According to astrologers, the Mahakumbh Mela marks the journey of the sun into Aries and Jupiter into Aquarius. “The sun will enter Capricorn first and then move on to Aries,” a priest at a Lakshmi-Narayan temple on the bank of the river told IANS.

The Mahakumbh Mela occurs every 12 years.

The morning bath which ended at noon resumed again in the afternoon and lasted through out the day. It would continue Friday (Jan 15) – on the day of the solar eclipse and the Mauni Amavasya.

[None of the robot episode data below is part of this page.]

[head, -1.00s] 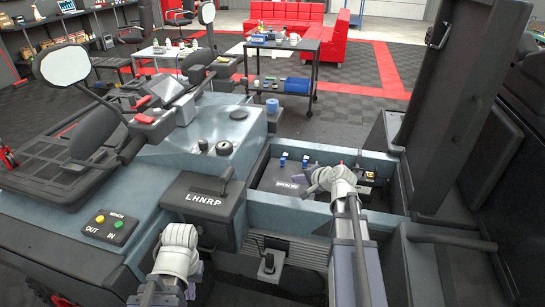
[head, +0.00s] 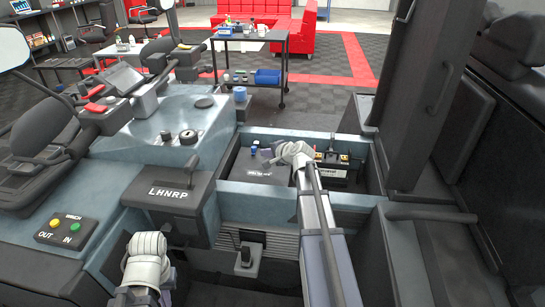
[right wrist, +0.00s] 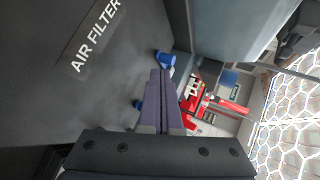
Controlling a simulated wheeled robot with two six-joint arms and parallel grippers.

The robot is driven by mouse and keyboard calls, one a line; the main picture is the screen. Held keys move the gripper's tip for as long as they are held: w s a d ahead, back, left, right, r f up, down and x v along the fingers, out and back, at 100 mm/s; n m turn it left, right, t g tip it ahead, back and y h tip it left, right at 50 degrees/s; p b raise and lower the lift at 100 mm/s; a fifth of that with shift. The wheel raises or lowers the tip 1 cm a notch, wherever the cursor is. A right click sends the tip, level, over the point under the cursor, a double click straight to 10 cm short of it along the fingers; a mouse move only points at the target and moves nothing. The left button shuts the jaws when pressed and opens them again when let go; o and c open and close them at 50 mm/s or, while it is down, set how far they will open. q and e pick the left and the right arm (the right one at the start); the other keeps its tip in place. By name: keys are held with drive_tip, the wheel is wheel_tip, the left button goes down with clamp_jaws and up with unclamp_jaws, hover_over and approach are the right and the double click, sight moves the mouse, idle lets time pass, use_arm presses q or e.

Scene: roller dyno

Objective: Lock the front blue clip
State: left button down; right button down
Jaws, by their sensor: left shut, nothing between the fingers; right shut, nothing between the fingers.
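The black air filter box (head: 255,172) sits in the open bay; its "AIR FILTER" lid (right wrist: 60,75) fills the left of the right wrist view. A blue clip (head: 254,146) stands at the box's far edge. The right wrist view shows two blue clips, one (right wrist: 166,60) beyond my fingertips and one (right wrist: 139,104) partly hidden behind the fingers. I cannot tell whether either is locked. My right gripper (head: 268,157) is shut and empty, its tips close to the clips (right wrist: 160,72); contact is unclear. My left gripper (head: 168,274) is low at front left, shut, away from the box.
A battery-like black box (head: 335,174) lies right of the filter box in the bay. A tall black raised panel (head: 425,90) stands at the right. The bay's blue-grey front wall (head: 255,196) runs under my right arm. The "LHNRP" lever housing (head: 172,190) is at the left.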

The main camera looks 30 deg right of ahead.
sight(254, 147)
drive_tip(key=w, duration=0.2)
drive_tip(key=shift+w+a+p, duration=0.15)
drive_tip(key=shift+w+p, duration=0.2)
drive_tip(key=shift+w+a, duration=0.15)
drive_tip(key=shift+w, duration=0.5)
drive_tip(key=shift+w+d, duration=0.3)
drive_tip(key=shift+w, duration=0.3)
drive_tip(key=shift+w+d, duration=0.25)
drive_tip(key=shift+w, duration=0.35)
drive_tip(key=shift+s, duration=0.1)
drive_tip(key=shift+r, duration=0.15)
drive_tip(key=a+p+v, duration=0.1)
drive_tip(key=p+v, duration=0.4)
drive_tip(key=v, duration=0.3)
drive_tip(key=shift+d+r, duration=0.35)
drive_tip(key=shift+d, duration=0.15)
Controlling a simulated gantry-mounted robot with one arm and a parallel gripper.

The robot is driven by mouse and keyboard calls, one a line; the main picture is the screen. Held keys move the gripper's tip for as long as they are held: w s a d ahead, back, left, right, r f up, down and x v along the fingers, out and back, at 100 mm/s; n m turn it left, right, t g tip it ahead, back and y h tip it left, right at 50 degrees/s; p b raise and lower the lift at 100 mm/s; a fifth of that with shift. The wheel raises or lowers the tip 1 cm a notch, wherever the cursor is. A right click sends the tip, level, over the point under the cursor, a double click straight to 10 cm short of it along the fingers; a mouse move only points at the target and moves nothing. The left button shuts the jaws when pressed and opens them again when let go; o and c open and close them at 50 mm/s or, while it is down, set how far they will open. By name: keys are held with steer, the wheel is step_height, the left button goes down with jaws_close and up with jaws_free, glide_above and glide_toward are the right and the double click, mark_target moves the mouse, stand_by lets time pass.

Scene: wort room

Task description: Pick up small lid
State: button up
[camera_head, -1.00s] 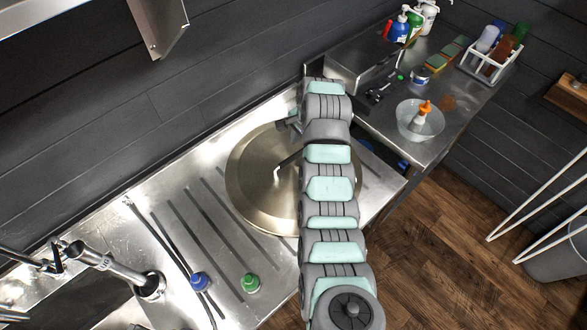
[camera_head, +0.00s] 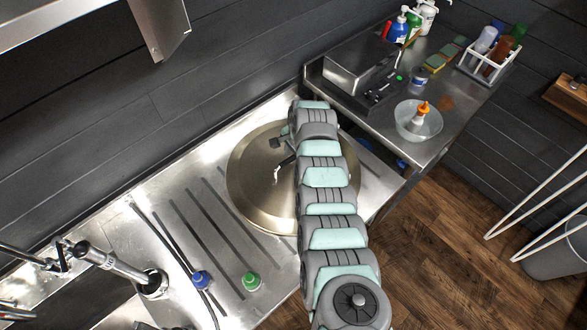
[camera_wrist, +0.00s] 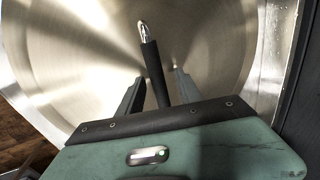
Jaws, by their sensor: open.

The bathers mostly comprised lay devotees. The seers, including the ash-smeared Naga sadhus who are staying in ‘akhadas’ at Jwalapur, three km from Haridwar town, will begin their bathing rituals Jan 20, the day of the Basant Panchami, Srinivas ji, a priest at the Ganga Maiya temple in Har-ki-Pauri, said.

“The crowd will peak around Jan 20 when the seers owing allegiance to various Shaivite and Vaishanvite akhadas (sects) will descend on Brahma Kund to bathe and pray,” Srinivas ji told IANS.

The day, according to the priest, was also one of “tarpan” – meant to pay homage to the souls of ancestors.

Cries of “Jai Ganga Maiya” and “Har Har Mahadev” rent the air as the bathers arrived in groups and clambered down the steps to the river, offering ceremonial water to the sun in brass and copper pitchers. Gender walls crumbled as men and women sprinkled water on each other in a show of bonhomie.

Security was tight. Personnel of the Rapid Action Force, an anti-riot squad, the state police and the army patrolled the venue herding bathers out after the ritual dips to avoid crowding.

“We cannot afford to take chances though we do not apprehend any threat to security,” a senior state police officer said. Life guards lined the banks to rescue bathers if they got carried away in the swift current.

According to Indian Vedic myths, it is believed that Haridwar is one of the places where “a drop of the nectar of immortality or ‘amrit’ fell from the pitcher or Kumbh” when Garuda, the divine bird of Lord Vishnu was spiriting it away from the demons during the war between the gods and the ‘asuras’ (demons). Since then, Haridwar, along with Allahabad, Nasik and Ujjain – the four places on earth where a drop of nectar dropped down from the pot – have been celebrating the Kumbh Mela to perpetuate the myth.

“We were expecting more pilgrims and holy men but many have gone to Haryana and south India to witness the solar eclipse. They will flock to Haridwar Jan 16,” the priest of a Shiva temple at Har-ki-Pauri told IANS.

The religious gathering that began Jan 14 will end April 28 after the Baisakhi Shahi Snan – one of the most important bathing dates April 14.